* BEGIN *

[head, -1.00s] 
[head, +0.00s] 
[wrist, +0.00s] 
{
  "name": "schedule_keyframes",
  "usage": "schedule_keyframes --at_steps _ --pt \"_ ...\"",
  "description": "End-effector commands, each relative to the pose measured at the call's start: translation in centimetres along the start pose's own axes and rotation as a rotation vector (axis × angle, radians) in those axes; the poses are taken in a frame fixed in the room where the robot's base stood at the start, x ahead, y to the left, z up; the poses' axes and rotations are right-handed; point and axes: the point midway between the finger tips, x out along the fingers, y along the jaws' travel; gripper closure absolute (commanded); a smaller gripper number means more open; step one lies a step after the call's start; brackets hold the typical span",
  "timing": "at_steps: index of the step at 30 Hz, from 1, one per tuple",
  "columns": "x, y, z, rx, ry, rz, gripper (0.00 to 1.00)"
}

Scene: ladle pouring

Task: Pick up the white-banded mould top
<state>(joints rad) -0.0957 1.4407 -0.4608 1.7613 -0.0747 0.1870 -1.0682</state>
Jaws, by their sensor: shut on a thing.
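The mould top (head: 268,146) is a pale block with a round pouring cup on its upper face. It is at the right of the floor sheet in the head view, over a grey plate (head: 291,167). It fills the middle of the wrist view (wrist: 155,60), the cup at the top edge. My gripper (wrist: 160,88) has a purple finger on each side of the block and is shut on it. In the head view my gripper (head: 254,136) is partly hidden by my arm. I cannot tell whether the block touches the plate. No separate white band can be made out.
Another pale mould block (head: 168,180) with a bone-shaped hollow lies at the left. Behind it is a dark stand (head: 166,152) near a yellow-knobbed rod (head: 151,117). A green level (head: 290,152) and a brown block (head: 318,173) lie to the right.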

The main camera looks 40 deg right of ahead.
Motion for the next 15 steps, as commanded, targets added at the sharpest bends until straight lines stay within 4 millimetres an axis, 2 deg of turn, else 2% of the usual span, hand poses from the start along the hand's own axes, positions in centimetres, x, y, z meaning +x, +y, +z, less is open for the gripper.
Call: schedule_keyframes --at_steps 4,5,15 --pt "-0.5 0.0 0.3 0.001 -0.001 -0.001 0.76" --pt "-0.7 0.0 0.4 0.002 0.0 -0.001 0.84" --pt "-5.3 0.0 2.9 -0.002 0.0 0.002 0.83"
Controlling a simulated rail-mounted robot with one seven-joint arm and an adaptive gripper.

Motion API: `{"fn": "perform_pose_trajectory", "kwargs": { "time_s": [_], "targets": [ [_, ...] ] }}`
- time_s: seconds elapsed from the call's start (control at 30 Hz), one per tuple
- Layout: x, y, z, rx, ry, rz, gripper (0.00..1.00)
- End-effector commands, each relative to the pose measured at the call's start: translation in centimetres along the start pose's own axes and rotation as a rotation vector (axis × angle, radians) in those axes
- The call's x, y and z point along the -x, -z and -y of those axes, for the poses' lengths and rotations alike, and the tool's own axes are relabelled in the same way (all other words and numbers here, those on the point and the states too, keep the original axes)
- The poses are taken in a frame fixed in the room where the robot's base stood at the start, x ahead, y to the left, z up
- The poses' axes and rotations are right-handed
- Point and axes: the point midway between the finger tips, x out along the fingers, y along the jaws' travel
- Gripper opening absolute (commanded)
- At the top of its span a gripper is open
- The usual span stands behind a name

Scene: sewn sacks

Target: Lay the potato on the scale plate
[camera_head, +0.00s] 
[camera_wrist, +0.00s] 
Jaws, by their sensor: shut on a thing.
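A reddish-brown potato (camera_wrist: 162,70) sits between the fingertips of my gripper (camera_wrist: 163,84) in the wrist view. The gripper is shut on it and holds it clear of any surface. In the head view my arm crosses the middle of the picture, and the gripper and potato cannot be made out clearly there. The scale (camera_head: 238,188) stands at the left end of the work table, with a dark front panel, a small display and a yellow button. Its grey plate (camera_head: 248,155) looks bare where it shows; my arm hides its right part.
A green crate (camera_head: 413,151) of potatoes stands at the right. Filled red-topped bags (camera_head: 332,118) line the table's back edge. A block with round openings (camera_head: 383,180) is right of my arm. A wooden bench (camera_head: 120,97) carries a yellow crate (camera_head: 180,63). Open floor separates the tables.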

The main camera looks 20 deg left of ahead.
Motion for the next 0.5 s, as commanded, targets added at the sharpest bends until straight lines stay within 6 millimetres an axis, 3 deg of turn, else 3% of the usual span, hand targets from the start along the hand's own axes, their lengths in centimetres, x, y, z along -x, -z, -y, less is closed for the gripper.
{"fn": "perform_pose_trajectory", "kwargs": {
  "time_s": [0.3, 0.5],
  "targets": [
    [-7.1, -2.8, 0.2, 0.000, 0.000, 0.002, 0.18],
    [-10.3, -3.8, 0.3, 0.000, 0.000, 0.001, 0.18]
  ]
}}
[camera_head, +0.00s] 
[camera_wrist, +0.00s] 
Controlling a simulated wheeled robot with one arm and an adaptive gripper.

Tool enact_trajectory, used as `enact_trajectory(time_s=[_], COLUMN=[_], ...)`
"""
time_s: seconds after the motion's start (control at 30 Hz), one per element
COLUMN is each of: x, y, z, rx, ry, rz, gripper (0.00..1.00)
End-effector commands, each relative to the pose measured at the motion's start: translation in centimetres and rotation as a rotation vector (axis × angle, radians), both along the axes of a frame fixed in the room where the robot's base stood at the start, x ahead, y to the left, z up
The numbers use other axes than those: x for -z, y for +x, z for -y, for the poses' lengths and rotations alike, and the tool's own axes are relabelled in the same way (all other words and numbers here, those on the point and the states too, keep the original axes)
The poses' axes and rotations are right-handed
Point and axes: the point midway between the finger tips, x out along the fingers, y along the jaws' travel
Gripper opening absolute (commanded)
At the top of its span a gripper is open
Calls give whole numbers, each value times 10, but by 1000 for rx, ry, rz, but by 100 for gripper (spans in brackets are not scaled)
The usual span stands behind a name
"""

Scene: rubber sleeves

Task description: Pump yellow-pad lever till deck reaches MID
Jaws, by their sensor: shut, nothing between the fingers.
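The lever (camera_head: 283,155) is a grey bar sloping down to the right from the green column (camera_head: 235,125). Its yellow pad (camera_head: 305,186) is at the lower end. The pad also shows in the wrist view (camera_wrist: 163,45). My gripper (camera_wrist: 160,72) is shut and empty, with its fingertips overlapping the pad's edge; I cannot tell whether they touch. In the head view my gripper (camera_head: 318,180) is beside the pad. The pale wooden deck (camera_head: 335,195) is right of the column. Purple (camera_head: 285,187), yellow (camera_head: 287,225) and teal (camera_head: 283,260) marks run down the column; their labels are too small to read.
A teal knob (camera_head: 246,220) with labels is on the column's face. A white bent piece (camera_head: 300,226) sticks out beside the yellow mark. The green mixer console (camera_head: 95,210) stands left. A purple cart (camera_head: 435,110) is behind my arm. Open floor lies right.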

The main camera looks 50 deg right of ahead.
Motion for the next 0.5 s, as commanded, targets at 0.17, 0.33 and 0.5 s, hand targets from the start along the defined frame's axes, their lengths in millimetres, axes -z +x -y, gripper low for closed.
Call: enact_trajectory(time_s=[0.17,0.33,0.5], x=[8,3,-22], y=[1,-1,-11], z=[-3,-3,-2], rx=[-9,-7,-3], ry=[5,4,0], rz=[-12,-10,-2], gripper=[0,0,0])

* END *

TASK :: All the entries above need to be reproduced exactly.

COMPLETED EXERCISE ::
[head, -1.00s] 
[head, +0.00s] 
[wrist, +0.00s] 
{
  "name": "schedule_keyframes",
  "usage": "schedule_keyframes --at_steps _ --pt \"_ ...\"",
  "description": "End-effector commands, each relative to the pose measured at the call's start: translation in centimetres along the start pose's own axes and rotation as a rotation vector (axis × angle, radians) in those axes; the poses are taken in a frame fixed in the room where the robot's base stood at the start, x ahead, y to the left, z up; the poses' axes and rotations are right-handed; point and axes: the point midway between the finger tips, x out along the fingers, y along the jaws' travel; gripper closure absolute (commanded); a smaller gripper number means more open; step one lies a step after the call's start; brackets hold the typical span",
  "timing": "at_steps: index of the step at 30 Hz, from 1, one per tuple",
  "columns": "x, y, z, rx, ry, rz, gripper (0.00 to 1.00)"
}

Scene: ladle pouring

Task: Pick up the white-banded mould top
<state>(joints rad) -0.0957 1.4407 -0.4608 1.7613 -0.0747 0.1870 -1.0682</state>
Jaws, by their sensor: shut on a thing.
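The mould top (head: 268,146) is a pale block with a round pouring cup on its upper face. It is at the right of the floor sheet in the head view, over a grey plate (head: 291,167). It fills the middle of the wrist view (wrist: 155,60), the cup at the top edge. My gripper (wrist: 160,88) has a purple finger on each side of the block and is shut on it. In the head view my gripper (head: 254,136) is partly hidden by my arm. I cannot tell whether the block touches the plate. No separate white band can be made out.
Another pale mould block (head: 168,180) with a bone-shaped hollow lies at the left. Behind it is a dark stand (head: 166,152) near a yellow-knobbed rod (head: 151,117). A green level (head: 290,152) and a brown block (head: 318,173) lie to the right.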

The main camera looks 40 deg right of ahead.
Motion for the next 15 steps, as commanded, targets added at the sharpest bends until straight lines stay within 4 millimetres an axis, 2 deg of turn, else 2% of the usual span, hand poses from the start along the hand's own axes, positions in centimetres, x, y, z meaning +x, +y, +z, less is open for the gripper.
Call: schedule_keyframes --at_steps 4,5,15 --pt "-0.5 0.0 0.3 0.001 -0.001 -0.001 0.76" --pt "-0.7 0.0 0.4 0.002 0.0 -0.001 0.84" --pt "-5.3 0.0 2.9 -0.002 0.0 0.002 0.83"
Controlling a simulated rail-mounted robot with one seven-joint arm and an adaptive gripper.

Motion API: `{"fn": "perform_pose_trajectory", "kwargs": { "time_s": [_], "targets": [ [_, ...] ] }}`
- time_s: seconds elapsed from the call's start (control at 30 Hz), one per tuple
- Layout: x, y, z, rx, ry, rz, gripper (0.00..1.00)
- End-effector commands, each relative to the pose measured at the call's start: translation in centimetres along the start pose's own axes and rotation as a rotation vector (axis × angle, radians) in those axes
- The call's x, y and z point along the -x, -z and -y of those axes, for the poses' lengths and rotations alike, and the tool's own axes are relabelled in the same way (all other words and numbers here, those on the point and the states too, keep the original axes)
- The poses are taken in a frame fixed in the room where the robot's base stood at the start, x ahead, y to the left, z up
- The poses' axes and rotations are right-handed
- Point and axes: the point midway between the finger tips, x out along the fingers, y along the jaws' travel
- Gripper opening absolute (commanded)
- At the top of its span a gripper is open
- The usual span stands behind a name

Scene: sewn sacks

Target: Lay the potato on the scale plate
[camera_head, +0.00s] 
[camera_wrist, +0.00s] 
Jaws, by their sensor: shut on a thing.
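A reddish-brown potato (camera_wrist: 162,70) sits between the fingertips of my gripper (camera_wrist: 163,84) in the wrist view. The gripper is shut on it and holds it clear of any surface. In the head view my arm crosses the middle of the picture, and the gripper and potato cannot be made out clearly there. The scale (camera_head: 238,188) stands at the left end of the work table, with a dark front panel, a small display and a yellow button. Its grey plate (camera_head: 248,155) looks bare where it shows; my arm hides its right part.
A green crate (camera_head: 413,151) of potatoes stands at the right. Filled red-topped bags (camera_head: 332,118) line the table's back edge. A block with round openings (camera_head: 383,180) is right of my arm. A wooden bench (camera_head: 120,97) carries a yellow crate (camera_head: 180,63). Open floor separates the tables.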

The main camera looks 20 deg left of ahead.
Motion for the next 0.5 s, as commanded, targets added at the sharpest bends until straight lines stay within 6 millimetres an axis, 3 deg of turn, else 3% of the usual span, hand targets from the start along the hand's own axes, their lengths in centimetres, x, y, z along -x, -z, -y, less is closed for the gripper.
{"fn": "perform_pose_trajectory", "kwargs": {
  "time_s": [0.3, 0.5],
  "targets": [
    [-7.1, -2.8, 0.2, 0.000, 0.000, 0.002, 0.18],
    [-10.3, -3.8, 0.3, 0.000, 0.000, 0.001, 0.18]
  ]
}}
[camera_head, +0.00s] 
[camera_wrist, +0.00s] 
Controlling a simulated wheeled robot with one arm and an adaptive gripper.

Tool enact_trajectory, used as `enact_trajectory(time_s=[_], COLUMN=[_], ...)`
"""
time_s: seconds after the motion's start (control at 30 Hz), one per element
COLUMN is each of: x, y, z, rx, ry, rz, gripper (0.00..1.00)
End-effector commands, each relative to the pose measured at the motion's start: translation in centimetres and rotation as a rotation vector (axis × angle, radians), both along the axes of a frame fixed in the room where the robot's base stood at the start, x ahead, y to the left, z up
The numbers use other axes than those: x for -z, y for +x, z for -y, for the poses' lengths and rotations alike, and the tool's own axes are relabelled in the same way (all other words and numbers here, those on the point and the states too, keep the original axes)
The poses' axes and rotations are right-handed
Point and axes: the point midway between the finger tips, x out along the fingers, y along the jaws' travel
Gripper opening absolute (commanded)
At the top of its span a gripper is open
Calls give whole numbers, each value times 10, but by 1000 for rx, ry, rz, but by 100 for gripper (spans in brackets are not scaled)
The usual span stands behind a name
"""

Scene: rubber sleeves

Task description: Pump yellow-pad lever till deck reaches MID
Jaws, by their sensor: shut, nothing between the fingers.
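The lever (camera_head: 283,155) is a grey bar sloping down to the right from the green column (camera_head: 235,125). Its yellow pad (camera_head: 305,186) is at the lower end. The pad also shows in the wrist view (camera_wrist: 163,45). My gripper (camera_wrist: 160,72) is shut and empty, with its fingertips overlapping the pad's edge; I cannot tell whether they touch. In the head view my gripper (camera_head: 318,180) is beside the pad. The pale wooden deck (camera_head: 335,195) is right of the column. Purple (camera_head: 285,187), yellow (camera_head: 287,225) and teal (camera_head: 283,260) marks run down the column; their labels are too small to read.
A teal knob (camera_head: 246,220) with labels is on the column's face. A white bent piece (camera_head: 300,226) sticks out beside the yellow mark. The green mixer console (camera_head: 95,210) stands left. A purple cart (camera_head: 435,110) is behind my arm. Open floor lies right.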

The main camera looks 50 deg right of ahead.
Motion for the next 0.5 s, as commanded, targets at 0.17, 0.33 and 0.5 s, hand targets from the start along the defined frame's axes, their lengths in millimetres, axes -z +x -y, gripper low for closed.
Call: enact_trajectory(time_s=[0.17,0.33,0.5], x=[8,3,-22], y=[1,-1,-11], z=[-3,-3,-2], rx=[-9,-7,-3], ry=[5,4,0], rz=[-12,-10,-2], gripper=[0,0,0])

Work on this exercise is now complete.